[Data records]

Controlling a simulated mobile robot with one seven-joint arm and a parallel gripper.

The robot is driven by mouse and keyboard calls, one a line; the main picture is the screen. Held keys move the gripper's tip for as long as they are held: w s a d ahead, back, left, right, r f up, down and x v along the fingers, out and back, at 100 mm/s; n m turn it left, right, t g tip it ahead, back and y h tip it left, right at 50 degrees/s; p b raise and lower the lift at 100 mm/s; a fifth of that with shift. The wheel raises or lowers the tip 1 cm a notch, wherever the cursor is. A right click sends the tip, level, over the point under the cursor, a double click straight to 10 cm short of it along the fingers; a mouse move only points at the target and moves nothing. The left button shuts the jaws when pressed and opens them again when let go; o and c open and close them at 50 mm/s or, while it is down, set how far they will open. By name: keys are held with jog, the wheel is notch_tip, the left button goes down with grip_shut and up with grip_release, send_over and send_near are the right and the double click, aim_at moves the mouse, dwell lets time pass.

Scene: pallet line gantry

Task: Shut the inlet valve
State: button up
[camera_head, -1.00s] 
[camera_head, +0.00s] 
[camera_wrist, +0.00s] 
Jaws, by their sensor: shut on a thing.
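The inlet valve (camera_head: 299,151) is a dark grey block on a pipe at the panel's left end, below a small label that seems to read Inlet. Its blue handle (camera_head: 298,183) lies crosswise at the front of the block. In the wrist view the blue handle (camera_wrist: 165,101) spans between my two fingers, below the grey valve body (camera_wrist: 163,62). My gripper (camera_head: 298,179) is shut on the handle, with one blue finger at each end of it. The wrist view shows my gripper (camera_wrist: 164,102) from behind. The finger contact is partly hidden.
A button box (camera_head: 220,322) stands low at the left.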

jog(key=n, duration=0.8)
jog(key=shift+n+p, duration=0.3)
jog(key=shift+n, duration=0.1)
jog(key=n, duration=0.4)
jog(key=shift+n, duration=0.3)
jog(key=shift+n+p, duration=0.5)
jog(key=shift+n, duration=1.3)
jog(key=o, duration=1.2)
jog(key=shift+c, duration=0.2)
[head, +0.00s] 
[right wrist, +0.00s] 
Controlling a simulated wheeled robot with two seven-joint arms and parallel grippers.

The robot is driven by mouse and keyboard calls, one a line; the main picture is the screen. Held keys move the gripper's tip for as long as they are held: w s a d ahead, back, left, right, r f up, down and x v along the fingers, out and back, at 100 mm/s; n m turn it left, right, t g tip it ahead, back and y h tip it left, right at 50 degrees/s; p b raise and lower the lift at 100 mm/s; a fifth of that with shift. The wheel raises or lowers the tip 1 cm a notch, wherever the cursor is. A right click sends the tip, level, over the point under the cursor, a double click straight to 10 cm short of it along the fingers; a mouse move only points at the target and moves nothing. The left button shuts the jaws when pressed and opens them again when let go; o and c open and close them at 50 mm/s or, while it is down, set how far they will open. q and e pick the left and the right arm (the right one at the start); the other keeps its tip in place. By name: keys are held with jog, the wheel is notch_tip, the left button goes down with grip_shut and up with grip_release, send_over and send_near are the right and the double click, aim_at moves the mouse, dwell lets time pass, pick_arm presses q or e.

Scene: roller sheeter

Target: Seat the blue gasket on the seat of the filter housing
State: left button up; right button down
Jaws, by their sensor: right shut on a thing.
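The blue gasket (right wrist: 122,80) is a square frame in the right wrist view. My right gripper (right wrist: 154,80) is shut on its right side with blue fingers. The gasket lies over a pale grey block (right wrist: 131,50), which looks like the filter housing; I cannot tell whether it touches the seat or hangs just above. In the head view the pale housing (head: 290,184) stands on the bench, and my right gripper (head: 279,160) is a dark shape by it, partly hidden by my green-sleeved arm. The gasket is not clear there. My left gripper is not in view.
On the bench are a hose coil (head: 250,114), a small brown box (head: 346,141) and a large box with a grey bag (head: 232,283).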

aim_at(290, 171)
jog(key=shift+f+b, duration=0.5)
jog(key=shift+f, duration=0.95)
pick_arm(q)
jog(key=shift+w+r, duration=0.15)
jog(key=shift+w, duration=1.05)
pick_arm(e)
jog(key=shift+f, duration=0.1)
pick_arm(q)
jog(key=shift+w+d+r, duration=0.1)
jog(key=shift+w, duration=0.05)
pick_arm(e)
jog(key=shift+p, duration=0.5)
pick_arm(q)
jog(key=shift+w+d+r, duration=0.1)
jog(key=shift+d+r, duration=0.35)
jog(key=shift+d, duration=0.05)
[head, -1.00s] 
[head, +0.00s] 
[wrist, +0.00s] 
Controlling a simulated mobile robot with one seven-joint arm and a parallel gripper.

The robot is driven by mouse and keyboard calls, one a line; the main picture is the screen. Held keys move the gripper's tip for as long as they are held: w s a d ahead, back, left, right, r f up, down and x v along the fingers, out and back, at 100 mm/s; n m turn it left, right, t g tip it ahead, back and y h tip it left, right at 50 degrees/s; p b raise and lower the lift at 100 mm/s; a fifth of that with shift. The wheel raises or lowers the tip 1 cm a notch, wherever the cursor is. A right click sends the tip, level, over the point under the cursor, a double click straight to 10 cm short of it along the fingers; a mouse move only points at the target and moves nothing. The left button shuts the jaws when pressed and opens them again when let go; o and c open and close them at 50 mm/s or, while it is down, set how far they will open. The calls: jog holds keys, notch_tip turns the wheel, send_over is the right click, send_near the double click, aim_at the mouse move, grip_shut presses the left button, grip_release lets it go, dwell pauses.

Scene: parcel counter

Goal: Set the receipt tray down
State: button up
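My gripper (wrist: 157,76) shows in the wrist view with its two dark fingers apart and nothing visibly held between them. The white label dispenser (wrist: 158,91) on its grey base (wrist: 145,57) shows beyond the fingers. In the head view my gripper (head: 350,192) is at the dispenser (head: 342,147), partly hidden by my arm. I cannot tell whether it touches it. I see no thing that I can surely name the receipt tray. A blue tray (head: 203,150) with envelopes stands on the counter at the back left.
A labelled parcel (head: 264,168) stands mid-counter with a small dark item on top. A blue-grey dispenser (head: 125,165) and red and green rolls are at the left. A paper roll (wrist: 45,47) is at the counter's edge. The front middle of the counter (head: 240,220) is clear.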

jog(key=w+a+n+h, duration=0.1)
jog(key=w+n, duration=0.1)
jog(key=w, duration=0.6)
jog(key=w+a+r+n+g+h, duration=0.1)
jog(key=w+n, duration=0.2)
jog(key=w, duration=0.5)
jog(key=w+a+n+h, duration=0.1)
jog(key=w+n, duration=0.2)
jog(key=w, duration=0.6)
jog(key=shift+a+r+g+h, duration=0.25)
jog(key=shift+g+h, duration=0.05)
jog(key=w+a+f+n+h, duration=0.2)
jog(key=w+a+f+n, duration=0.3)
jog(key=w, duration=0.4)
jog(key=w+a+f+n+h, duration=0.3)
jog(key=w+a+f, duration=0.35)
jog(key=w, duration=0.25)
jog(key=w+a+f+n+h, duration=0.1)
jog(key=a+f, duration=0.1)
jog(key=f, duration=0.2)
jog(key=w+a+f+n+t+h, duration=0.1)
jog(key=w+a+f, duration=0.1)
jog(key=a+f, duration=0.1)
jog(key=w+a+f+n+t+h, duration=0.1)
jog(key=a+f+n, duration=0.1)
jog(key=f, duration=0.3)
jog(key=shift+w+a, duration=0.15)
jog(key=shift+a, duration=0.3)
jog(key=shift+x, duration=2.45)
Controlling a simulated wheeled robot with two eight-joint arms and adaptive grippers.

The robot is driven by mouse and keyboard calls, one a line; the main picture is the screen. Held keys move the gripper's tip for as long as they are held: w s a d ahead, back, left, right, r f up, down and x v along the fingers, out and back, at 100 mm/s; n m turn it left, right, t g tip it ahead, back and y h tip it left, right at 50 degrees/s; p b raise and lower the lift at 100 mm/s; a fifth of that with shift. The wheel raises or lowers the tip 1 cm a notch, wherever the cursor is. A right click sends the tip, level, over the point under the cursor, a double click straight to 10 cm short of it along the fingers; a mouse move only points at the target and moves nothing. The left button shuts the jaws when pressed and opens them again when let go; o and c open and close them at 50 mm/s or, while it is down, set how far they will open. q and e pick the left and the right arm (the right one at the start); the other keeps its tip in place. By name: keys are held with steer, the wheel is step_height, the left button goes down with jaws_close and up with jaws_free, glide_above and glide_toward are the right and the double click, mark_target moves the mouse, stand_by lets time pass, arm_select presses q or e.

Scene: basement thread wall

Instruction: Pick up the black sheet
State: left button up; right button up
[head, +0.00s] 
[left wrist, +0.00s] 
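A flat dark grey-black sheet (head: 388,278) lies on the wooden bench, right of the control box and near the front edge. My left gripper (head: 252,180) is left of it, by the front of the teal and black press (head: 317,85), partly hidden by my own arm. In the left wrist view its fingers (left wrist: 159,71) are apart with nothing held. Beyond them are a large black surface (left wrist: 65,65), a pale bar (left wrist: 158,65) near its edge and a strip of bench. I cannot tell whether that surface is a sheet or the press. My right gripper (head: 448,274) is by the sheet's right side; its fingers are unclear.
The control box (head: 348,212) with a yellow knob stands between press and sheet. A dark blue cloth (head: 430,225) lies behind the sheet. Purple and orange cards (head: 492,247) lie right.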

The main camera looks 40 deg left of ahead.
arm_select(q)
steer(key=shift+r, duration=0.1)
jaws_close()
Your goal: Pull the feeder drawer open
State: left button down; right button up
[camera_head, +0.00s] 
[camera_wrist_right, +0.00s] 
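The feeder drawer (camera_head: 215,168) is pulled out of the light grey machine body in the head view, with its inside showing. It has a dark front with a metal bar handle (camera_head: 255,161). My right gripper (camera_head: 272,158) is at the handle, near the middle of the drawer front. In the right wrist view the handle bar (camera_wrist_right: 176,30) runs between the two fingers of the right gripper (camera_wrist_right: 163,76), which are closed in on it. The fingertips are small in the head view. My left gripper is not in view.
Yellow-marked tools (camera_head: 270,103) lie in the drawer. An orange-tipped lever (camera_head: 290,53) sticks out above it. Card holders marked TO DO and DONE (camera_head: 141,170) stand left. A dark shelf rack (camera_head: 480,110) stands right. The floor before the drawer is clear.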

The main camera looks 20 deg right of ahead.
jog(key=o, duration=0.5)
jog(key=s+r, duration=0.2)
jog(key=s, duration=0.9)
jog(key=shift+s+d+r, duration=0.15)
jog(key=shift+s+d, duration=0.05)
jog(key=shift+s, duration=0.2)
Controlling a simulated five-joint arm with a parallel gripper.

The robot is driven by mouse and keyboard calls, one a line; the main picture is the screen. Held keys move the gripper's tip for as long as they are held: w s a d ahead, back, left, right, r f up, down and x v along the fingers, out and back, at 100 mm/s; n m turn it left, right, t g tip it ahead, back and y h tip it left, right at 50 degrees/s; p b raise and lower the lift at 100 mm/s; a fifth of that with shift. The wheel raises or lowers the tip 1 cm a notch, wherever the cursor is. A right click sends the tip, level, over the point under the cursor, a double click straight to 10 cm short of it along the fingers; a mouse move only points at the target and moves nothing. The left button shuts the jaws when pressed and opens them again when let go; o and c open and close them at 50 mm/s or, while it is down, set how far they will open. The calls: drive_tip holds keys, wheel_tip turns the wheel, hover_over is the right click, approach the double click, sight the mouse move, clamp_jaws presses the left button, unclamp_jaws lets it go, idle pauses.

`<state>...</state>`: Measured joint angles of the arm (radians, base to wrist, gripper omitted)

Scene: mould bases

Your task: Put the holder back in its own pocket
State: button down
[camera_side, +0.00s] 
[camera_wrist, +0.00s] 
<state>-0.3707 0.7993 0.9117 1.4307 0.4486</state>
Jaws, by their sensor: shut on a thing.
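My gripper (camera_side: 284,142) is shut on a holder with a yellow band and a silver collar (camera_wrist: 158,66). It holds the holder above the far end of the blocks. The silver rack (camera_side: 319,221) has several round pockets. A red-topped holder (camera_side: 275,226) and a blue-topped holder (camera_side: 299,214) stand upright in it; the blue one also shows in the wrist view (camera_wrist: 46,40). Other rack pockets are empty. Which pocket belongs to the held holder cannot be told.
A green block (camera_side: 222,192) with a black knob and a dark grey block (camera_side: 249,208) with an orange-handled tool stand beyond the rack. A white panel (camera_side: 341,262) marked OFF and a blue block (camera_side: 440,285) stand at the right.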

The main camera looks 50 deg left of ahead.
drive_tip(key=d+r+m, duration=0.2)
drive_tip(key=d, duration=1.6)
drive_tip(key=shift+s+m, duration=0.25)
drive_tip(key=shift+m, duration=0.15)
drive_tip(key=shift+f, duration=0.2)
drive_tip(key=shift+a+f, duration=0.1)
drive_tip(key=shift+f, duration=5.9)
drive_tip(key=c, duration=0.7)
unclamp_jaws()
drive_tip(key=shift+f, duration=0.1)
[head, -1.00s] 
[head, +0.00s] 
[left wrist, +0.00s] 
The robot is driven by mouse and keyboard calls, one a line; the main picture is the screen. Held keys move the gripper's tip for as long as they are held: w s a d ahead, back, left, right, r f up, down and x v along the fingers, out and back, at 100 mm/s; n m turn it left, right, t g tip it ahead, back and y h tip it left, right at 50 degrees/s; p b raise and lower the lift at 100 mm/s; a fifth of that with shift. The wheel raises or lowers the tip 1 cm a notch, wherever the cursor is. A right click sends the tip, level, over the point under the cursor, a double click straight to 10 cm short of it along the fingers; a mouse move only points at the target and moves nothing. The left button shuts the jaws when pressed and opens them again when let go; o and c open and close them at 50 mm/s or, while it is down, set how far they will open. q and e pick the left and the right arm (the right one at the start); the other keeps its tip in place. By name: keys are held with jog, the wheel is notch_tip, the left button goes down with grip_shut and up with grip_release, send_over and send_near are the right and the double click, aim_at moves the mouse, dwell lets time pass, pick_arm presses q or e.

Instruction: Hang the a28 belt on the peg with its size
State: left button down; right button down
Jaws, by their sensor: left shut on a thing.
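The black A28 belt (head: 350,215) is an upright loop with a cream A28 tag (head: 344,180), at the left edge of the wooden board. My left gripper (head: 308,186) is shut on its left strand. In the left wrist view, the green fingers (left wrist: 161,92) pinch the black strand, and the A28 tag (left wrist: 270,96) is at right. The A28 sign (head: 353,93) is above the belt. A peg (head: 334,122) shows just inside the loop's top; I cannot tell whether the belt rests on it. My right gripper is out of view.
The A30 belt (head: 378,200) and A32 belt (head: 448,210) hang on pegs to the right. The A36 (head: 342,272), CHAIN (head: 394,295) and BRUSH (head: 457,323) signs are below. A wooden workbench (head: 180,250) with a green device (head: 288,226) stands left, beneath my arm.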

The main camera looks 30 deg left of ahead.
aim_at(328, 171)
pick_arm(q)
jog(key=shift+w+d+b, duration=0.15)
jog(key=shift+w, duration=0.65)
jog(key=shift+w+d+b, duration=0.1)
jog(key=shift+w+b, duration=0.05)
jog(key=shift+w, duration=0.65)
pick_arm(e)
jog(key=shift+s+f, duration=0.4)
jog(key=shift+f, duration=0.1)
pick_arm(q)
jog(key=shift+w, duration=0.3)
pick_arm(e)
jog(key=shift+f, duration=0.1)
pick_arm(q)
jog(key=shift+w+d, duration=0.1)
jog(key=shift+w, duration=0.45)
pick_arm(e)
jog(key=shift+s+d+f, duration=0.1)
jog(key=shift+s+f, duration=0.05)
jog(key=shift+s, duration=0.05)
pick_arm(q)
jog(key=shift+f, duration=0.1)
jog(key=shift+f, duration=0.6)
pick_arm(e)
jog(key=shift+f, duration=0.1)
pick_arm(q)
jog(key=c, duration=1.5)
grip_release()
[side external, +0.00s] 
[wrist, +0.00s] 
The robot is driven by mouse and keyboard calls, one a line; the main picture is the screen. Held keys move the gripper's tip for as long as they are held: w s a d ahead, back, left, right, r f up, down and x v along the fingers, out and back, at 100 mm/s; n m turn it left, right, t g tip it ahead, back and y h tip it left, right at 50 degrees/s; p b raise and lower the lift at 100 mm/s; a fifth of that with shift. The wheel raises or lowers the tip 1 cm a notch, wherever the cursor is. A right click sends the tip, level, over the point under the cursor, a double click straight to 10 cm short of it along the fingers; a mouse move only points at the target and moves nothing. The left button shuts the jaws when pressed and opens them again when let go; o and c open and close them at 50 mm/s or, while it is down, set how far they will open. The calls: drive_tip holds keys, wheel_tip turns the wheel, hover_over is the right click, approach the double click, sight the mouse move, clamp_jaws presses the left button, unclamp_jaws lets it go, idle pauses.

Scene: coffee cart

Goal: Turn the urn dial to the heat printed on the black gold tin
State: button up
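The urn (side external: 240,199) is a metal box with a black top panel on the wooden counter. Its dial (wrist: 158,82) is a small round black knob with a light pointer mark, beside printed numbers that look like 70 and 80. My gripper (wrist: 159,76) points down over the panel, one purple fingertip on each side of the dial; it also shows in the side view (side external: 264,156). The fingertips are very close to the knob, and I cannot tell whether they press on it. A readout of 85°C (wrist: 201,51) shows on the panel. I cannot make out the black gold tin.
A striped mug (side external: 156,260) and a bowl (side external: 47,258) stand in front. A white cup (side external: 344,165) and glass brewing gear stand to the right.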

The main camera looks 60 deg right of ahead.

Task statement: Please return every line from the first one in the records above down to the line containing "[right wrist, +0.00s]", including both, exactly as written and nothing more.

Complete answer:
Controlling a simulated mobile robot with one seven-joint arm and a parallel gripper.

The robot is driven by mouse and keyboard calls, one a line; the main picture is the screen. Held keys move the gripper's tip for as long as they are held: w s a d ahead, back, left, right, r f up, down and x v along the fingers, out and back, at 100 mm/s; n m turn it left, right, t g tip it ahead, back and y h tip it left, right at 50 degrees/s; p b raise and lower the lift at 100 mm/s; a fifth of that with shift. The wheel raises or lowers the tip 1 cm a notch, wherever the cursor is. A right click sends the tip, level, over the point under the cursor, a double click straight to 10 cm short of it along the fingers; a mouse move only points at the target and moves nothing. The left button shuts the jaws when pressed and opens them again when let go; o and c open and close them at 50 mm/s or, while it is down, set how far they will open. By name: keys are held with jog, the wheel is notch_tip, the left button goes down with grip_shut and up with grip_release, send_over and send_near are the right and the double click, aim_at moves the mouse, dwell lets time pass.

Scene: pallet line gantry

Task: Shut the inlet valve
State: button up
[camera_head, -1.00s] 
[camera_head, +0.00s] 
[camera_wrist, +0.00s] 
Jaws, by their sensor: shut on a thing.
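The inlet valve (camera_head: 299,151) is a dark grey block on a pipe at the panel's left end, below a small label that seems to read Inlet. Its blue handle (camera_head: 298,183) lies crosswise at the front of the block. In the wrist view the blue handle (camera_wrist: 165,101) spans between my two fingers, below the grey valve body (camera_wrist: 163,62). My gripper (camera_head: 298,179) is shut on the handle, with one blue finger at each end of it. The wrist view shows my gripper (camera_wrist: 164,102) from behind. The finger contact is partly hidden.
A button box (camera_head: 220,322) stands low at the left.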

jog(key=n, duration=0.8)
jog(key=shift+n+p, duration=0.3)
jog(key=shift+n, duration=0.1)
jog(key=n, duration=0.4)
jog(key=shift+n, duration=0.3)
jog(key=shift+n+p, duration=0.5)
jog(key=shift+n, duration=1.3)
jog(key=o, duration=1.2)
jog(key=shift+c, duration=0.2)
[head, +0.00s] 
[right wrist, +0.00s] 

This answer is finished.